Berube (pronounced “Burbee”) has her heart set on the 2004 Olympics in Athens and considers the world championships a vital proving ground toward fulfilling that goal. “I trained for more than two years to make this team,” says Berube, one of some 140 Olympic aspirants employed by Home Depot, which pays them full-time wages for part-time jobs in order to accommodate their demanding training schedules. “I worked so hard for this day that I couldn’t just give it up and wait another year.”

Indeed the more she thought about it, the more impossible that notion seemed. So Berube decided not to wait. She would go to the worlds herself, paying her own way–almost $3,000–to Turkey without her coach, family or friends. In doing so, she became the first athlete to, in effect, defy a national federation decision not to compete. When the championships opened this past weekend in the resort town of Antalya, Berube marched into the arena carrying the stars and stripes, the sole American participant along with 500 athletes from some 70 nations. “I thought I was a good choice to carry the flag,” she joked in a telephone conversation from her hotel room, overlooking the Mediterranean. “Because either I carried the flag or nobody carried it.”

There was more than just personal ambition driving Berube’s decision. She believes that she is, in fact, complying with the explicit wishes of the U.S. government for a return to normalcy by its citizens. “Even our president said, ‘You should go on with your life as normal as possible,” says Berube, a Michigan native who lives in Colorado Springs where she trains at the U.S. Olympic Training Center. “I didn’t want to sit home and be afraid. I don’t think we Americans should be afraid.”

Berube traveled by way of Frankfurt, Germany and the only concession she made to the extraordinary times was her decision not to wear any USA team gear. Once she reached Antalya, several hundred miles west of Syria, she planned to “lay low.” But the whole community has been so welcoming that, she thinks, America missed a great opportunity to improve its image in a vital part of the world. “I’m not sure the people who make the decisions really know what the impact is,” she said, noting that these championships get extensive TV coverage in the whole region. “The people here are so happy that I came. Everyone has been just wonderful to me. I haven’t been nervous at all. "

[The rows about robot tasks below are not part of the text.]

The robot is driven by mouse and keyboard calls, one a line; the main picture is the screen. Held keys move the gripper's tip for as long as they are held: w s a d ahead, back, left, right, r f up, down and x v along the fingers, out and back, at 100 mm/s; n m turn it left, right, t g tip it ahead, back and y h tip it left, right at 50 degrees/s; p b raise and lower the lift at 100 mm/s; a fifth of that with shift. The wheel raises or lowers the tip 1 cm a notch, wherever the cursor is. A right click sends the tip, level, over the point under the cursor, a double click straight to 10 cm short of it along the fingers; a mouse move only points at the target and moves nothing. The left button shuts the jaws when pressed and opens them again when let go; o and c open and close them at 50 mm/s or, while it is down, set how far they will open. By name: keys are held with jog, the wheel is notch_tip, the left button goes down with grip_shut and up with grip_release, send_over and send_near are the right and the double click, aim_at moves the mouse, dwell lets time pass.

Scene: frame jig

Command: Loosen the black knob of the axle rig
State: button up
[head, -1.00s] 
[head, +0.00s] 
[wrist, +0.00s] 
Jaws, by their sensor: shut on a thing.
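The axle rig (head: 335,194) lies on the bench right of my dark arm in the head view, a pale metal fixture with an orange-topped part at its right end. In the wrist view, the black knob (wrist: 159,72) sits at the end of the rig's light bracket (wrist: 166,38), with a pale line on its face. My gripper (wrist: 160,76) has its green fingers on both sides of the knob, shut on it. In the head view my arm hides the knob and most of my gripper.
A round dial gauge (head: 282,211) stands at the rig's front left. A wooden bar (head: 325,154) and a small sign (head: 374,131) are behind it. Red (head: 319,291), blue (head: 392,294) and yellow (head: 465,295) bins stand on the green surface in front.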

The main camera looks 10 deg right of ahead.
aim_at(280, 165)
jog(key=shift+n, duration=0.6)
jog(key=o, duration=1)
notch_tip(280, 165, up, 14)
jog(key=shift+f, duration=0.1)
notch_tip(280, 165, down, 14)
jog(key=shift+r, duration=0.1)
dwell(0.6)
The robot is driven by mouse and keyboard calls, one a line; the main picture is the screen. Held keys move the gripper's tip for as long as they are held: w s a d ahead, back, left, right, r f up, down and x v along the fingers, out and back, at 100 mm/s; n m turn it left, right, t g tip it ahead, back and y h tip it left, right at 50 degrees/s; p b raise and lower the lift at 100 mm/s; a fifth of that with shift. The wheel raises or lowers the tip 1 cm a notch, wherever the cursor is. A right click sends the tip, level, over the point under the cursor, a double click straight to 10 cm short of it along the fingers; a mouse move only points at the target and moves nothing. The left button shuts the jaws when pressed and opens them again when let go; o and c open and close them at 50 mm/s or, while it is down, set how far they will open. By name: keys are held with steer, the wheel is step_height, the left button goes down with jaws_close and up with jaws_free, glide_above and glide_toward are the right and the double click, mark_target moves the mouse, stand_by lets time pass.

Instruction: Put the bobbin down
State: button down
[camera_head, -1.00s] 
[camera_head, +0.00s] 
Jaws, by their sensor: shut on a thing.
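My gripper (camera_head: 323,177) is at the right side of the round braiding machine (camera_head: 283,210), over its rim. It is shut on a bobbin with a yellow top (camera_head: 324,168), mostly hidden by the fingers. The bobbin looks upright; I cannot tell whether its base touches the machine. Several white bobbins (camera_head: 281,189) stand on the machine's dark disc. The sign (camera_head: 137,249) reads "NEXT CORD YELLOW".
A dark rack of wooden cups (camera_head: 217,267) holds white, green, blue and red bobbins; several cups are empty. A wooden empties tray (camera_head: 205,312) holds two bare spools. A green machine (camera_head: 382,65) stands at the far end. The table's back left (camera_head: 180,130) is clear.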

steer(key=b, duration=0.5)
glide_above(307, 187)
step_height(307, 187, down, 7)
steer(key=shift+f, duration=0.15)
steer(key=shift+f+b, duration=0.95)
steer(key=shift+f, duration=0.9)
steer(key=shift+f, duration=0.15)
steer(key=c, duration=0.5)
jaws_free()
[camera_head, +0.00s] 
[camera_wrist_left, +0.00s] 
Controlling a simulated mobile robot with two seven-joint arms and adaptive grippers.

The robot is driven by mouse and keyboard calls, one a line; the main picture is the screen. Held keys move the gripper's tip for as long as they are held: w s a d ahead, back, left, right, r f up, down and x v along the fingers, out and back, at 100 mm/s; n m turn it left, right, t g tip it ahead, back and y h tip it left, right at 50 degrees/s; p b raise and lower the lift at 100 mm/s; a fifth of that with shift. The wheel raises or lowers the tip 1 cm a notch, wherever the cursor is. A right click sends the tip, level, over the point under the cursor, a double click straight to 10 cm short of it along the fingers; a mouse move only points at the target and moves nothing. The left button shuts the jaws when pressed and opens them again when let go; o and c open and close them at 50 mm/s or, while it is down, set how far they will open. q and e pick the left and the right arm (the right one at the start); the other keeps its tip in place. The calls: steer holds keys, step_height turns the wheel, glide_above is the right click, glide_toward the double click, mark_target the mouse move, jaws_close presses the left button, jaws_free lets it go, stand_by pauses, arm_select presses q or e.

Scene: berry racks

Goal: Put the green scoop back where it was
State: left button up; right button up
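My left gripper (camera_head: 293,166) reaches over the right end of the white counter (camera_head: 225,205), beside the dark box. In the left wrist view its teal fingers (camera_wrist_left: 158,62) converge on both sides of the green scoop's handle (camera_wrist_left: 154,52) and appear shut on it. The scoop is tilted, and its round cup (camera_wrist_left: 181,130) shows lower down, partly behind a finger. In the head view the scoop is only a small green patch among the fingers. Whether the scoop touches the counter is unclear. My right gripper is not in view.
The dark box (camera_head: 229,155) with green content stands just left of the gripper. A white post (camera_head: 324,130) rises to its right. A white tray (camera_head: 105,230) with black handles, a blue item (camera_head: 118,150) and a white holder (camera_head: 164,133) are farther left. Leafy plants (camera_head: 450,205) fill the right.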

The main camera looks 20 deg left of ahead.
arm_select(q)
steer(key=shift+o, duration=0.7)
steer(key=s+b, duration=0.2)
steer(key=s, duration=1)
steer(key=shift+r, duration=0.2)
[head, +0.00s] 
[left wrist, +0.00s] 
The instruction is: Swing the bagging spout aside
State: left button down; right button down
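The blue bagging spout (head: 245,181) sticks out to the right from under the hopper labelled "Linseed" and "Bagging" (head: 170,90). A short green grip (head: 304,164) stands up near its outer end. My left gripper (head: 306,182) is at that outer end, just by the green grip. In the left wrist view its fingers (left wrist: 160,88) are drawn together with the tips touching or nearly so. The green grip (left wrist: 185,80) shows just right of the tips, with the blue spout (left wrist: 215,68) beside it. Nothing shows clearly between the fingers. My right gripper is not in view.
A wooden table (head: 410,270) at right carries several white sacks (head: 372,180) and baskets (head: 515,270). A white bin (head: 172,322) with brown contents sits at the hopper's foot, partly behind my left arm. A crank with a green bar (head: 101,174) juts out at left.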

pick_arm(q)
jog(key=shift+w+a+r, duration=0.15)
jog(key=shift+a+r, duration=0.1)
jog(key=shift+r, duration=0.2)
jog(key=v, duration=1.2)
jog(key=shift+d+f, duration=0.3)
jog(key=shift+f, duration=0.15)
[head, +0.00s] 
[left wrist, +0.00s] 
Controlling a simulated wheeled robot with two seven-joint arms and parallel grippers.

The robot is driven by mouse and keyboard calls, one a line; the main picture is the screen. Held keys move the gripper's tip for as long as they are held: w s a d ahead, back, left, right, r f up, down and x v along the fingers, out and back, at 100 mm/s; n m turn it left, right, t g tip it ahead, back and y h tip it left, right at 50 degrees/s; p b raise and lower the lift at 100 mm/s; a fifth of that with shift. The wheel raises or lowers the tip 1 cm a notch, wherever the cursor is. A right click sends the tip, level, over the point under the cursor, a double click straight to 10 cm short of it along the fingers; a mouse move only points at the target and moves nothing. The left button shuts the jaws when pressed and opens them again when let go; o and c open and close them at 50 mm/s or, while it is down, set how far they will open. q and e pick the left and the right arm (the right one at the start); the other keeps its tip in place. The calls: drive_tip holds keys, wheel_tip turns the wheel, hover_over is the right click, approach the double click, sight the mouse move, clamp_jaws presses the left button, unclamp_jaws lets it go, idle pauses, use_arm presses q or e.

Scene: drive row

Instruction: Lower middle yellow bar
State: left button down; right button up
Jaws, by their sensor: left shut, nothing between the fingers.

The same can’t be said for her hosts who, while hailing her participation (“brave,” said the head of the Turkish weightlifting federation), have also provided Berube with special security throughout her stay. Berube has been assigned two bodyguards who shadow her whenever she leaves her hotel room. They don’t speak any English, and each day the three of them go down to the hotel’s front desk to find someone to translate her training schedule for her constant companions. Berube calls the two men “my friends,” but the communication between them is so sketchy that she admits she’s not exactly sure who they are “except that they have guns and badges and everything.”

Today, with her security team in tow, Berube finally went to the arena to compete–for herself and for her country. She finished fourth in the snatch with a lift of 192.5 pounds and eighth in the clean and jerk with a lift of 236.5 pounds; her combined totals placed her fifth overall in her weight class. Though Berube fell short of her medal dreams, it was a truly great victory for the American weightlifting team.